**WHAT THE EXERCISE ASKS:**
Output exactly the lines between the line that contains "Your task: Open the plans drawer" and the last line of the material, counting both.

**DATA:**
§
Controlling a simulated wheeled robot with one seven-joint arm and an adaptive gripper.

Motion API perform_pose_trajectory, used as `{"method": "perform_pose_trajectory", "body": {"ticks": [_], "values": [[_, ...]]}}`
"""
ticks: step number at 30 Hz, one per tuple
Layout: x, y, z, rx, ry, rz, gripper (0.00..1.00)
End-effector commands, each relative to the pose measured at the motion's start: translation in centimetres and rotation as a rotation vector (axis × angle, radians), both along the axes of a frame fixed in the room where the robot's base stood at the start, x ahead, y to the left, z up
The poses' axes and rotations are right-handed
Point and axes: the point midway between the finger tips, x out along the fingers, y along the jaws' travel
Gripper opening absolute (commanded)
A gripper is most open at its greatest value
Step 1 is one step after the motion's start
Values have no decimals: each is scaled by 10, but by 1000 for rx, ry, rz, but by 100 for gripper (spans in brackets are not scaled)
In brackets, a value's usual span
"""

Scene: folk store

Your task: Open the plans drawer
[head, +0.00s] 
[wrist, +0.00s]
§
**COMPLETE RESPONSE:**
Your task: Open the plans drawer
[head, +0.00s] 
[wrist, +0.00s]

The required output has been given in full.